My husband and I had already become separated from the rest of our group and we were in the process of going down another run to see if we could catch up with them again. I told my husband to stay in front of me so I could follow him and not risk going the wrong way. So away we go, me taking my time to perfect my french fries.
About half way down, the terrain got treacherous on that green run. Moguls are not a novice’s best friend and it took all my concentration to navigate those bumps. I looked up to see a fork in the course. Which way to go? Where was my husband? FUDGE those mounds were freakin’ HARD and I MAY BE OUT OF MY ELEMENT. OH YES I AM FOR SURE. WHERE IS HE? I CAN’T LOOK WHERE I’M GOING AND GET THROUGH THIS SNOW AT THE SAME TIME FOR THE LOVE OF GOD WHY COULDN’T HE HAVE GONE A LITTLE SLOWER I THINK IT’S TO MY LEFT WHY DID THEY SAY THIS WAS A GREEN RUN I’M GOING WAY TOO FAST THAT GUY BETTER GET A MOVE ON YES YOU IN THE RED GOD NO I CAN’T STOP NOW.

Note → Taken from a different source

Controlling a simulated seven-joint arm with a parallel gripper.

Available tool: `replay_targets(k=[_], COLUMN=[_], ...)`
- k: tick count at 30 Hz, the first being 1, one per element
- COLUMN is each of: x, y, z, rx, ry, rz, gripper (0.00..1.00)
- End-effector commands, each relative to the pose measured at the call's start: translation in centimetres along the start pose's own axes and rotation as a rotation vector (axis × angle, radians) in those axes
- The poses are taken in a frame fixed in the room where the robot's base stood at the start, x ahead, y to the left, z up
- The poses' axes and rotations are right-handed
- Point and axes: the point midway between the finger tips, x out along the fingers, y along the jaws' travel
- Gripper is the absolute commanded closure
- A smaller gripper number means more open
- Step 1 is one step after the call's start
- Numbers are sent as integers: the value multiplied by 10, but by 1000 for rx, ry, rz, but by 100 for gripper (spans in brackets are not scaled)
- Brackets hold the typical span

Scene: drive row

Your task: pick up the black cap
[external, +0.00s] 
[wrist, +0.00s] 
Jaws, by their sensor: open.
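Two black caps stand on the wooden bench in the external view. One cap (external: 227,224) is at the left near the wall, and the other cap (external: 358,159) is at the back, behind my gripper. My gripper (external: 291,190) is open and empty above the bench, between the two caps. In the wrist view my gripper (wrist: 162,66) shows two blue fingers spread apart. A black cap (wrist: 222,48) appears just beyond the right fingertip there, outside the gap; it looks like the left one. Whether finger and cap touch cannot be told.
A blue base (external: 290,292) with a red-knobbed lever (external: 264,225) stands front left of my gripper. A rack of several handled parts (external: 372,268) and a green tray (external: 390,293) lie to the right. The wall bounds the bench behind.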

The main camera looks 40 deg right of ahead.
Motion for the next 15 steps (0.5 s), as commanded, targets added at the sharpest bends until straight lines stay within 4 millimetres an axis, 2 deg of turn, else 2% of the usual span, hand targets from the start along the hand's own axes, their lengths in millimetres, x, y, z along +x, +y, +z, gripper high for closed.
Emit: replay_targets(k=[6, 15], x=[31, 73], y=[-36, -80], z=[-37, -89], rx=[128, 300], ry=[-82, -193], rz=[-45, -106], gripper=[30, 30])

SMACK! And roll! And skis flying! And everyone on the lift above gasps in a collective “Oh!”. I finally stopped and looked behind me where the man was slowly lifting himself up.
He was part of a group of very friendly Americans. Another man, seeing my distress, whispered, “He’s a little fragile, don’t worry about it.” I stayed for a few minutes, them thinking I was just being concerned, me knowing it was more that I was too garbled to get my skis back on. I finally continued on the run. Because I was shaking so bad I fell again for no apparent reason about twenty feet later and hit my head a bit on the snow. Good thing I wore my trusty helmet.

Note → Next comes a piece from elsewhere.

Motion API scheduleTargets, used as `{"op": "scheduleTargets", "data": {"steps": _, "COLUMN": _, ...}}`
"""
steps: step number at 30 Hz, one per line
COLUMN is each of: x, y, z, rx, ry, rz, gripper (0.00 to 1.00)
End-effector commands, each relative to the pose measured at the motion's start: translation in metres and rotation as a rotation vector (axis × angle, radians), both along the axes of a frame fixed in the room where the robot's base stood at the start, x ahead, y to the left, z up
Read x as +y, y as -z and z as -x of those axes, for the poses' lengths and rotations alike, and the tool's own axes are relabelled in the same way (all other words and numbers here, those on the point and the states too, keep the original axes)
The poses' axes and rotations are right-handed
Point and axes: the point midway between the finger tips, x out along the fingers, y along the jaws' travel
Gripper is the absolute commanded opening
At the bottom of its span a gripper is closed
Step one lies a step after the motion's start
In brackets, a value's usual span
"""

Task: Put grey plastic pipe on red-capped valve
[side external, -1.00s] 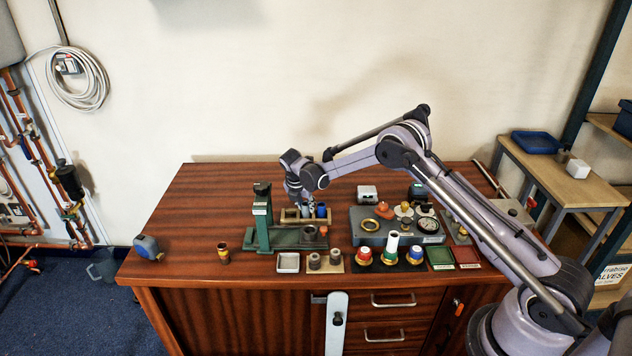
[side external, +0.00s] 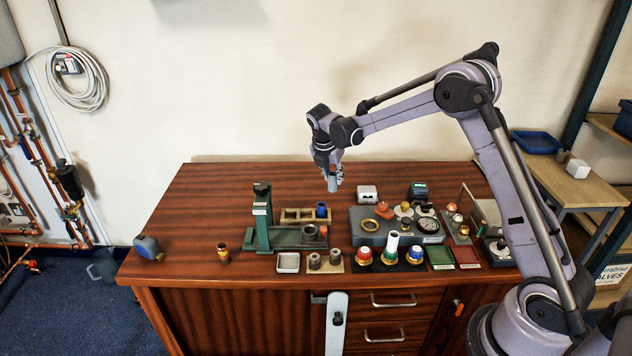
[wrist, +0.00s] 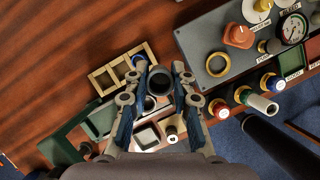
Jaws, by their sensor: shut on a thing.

Then I started blubbering. Furious at my husband for leaving me and feeling sorry for myself, I inched the rest of the way down the considerable length of the hill. When I finally met up with my husband much later I was calmed and rational enough not to cuss him out. It’s not his fault I can barely make a pass at one step up from a bunny hill.

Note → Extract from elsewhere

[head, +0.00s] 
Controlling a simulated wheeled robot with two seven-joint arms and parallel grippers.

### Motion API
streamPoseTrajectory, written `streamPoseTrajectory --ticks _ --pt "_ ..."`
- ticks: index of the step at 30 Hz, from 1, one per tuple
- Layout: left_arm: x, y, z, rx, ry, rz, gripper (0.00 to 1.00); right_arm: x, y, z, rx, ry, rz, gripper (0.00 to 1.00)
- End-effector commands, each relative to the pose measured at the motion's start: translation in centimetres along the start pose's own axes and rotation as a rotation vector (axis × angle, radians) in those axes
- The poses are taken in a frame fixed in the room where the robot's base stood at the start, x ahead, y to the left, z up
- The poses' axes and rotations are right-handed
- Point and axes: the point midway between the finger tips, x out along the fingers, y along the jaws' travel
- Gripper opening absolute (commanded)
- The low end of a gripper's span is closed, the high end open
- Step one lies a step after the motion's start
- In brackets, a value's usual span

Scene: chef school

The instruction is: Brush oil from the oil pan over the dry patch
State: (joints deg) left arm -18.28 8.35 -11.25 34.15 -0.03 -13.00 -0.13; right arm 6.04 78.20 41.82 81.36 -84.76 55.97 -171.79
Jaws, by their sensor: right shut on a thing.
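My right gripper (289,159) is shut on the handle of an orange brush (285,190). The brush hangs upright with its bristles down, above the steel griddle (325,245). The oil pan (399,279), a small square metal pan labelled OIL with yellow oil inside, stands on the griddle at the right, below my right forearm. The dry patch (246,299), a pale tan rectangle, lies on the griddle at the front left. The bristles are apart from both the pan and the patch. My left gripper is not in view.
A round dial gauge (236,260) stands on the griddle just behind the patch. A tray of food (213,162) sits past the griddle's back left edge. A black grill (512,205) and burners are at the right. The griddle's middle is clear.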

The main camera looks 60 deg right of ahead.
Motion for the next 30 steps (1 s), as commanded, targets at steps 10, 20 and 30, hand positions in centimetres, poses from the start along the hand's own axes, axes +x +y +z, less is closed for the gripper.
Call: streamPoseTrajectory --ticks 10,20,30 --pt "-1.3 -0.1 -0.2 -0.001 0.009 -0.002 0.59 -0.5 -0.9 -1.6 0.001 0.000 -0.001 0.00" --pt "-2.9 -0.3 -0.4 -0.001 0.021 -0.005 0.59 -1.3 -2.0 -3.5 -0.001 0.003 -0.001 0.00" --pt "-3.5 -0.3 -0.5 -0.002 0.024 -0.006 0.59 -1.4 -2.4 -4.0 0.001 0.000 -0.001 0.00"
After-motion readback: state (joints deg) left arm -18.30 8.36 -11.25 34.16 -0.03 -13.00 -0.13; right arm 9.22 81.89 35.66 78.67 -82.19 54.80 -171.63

I’m just saying that the collision didn’t happen because I didn’t see the guy. It happened because both he and I were terrible skiers who probably should have learned how to ski in our childhood and maybe that would have helped to avoid such an experience that was both painful and totally embarrassing. Maybe parents should think of THAT next time they deny their children luxury.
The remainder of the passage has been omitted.